Friday, December 20, 2013

Favorite Things

My favorite things December 2013

At this time of year I am thinking about my favorite things and I thought it would be a good time to share some digital ones. If these are familiar to you that is awesome, if they are not familiar to you I encourage you to try one. All of the tools can be synced to any device for you to have access to all of your work at any time and anyplace (as long as you remember the password).
Encouraging lifelong,anytime,anyplace learning for teachers is just as important as it is for students. I had the privilege of hearing Steven Anderson speak at VSTE 2013. He is a Director of Instructional Technology in NC and supports educators learning from others through social media. His blog is full of great tips for the “connected educator” and classroom. He is a great resource for educators to connect with others around the world.

Evernote: I use Evernote from every device to jot notes, thoughts, and ideas. Add images and text for note taking from a meeting or conference. Organize files for lessons or the eportfolio.  Share with anyone. Evernote also has products such as Skitch that students can use to mark up photo’s that have been collected for a collaborative project in an evernote folder. Notes can be shared by social media and email.  Steve Anderson wrote a great post about how he became a more organized educator through Evernote.  Make sure to scroll down to read the comments with even more uses for Evernote.I use Evernote food at home and the Clearly extension to view sites minus all the junk. Penultimate is the Evernote sketchpad app on the iPad.

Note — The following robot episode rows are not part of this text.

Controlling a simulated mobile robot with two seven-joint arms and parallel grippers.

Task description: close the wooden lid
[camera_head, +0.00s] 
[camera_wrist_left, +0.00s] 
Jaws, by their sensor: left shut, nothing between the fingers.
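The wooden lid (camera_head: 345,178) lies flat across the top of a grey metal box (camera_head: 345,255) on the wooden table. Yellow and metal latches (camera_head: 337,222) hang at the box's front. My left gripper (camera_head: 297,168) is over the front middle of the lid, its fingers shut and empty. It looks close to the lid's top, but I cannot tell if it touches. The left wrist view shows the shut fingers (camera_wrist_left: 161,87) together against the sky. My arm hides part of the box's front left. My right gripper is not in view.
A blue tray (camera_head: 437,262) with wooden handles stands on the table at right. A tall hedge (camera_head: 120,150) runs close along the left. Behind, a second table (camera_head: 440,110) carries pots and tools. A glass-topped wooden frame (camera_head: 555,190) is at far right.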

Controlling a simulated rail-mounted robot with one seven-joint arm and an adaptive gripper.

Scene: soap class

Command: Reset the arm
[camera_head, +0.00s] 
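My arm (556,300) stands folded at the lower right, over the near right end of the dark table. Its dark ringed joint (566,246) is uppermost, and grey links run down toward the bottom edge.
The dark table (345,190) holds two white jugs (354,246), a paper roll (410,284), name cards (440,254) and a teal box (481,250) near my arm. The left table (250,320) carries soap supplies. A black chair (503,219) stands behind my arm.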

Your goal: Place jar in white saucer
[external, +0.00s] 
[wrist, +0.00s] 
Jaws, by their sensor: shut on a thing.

Diigo: This is my favorite personal library where I collect sites and pictures for public and private viewing. Add annotations and sticky notes to remember what parts of the site is important to you. Share with individual people or be a part of a learning group that will send weekly email collections of what everyone in the group has shared. Search in Google and the Diigo library at the same time. Tagging is important on this site and there is a help section that has answers to even the most advanced features. Check out my library from the link at the top right of this blog

Dropbox: “Your stuff anywhere”. This is especially useful for transporting files in and out of the classroom computer. Set your smartphone to send camera shots directly to dropbox for review and edit later. If there is sharing of one mobile device in the classroom this is a great storage app that everyone can put files or images into for later products. A Smartphone can be synced to do automatic uploads to the dropbox folders from anywhere. I have set up an automatic upload of all camera photo’s as soon as they are taken.

Edmodo: Sign up for a free teacher account and you can set up your students to use edmodo as a blogging platform. Create specific groups such as different teacher teams to collaborate. Create assignments for students and upload content for them to work on. Join other educators in learning groups from around the world, ask questions in groups and get answers that day. Load apps that your students can access directly - I like Storylines for collaborative writing or the Learn street app to create an online card practicing beginner coding. Get rewarded for progress with badges. This is a secure and safe site that is fun too.

Graphite This one is from CommonSense Media that is just wonderful for education in general. At Graphite teachers review websites, online games, and apps for use in the classroom. The ratings include helpful teaching tips, price, and grade level appropriateness. You can collect your favorites based on the lesson objectives in a “flow chart” that can serve as a lesson plan. Create a board (ala Pinterest) and share with other educators.

There are some great ideas here. It does look overwhelming but my hope is that you will try one. These are tools to help lighten the teacher workload and can be shared with students.

I forgot one at this time of year :)  because it is fun:

Have a great break!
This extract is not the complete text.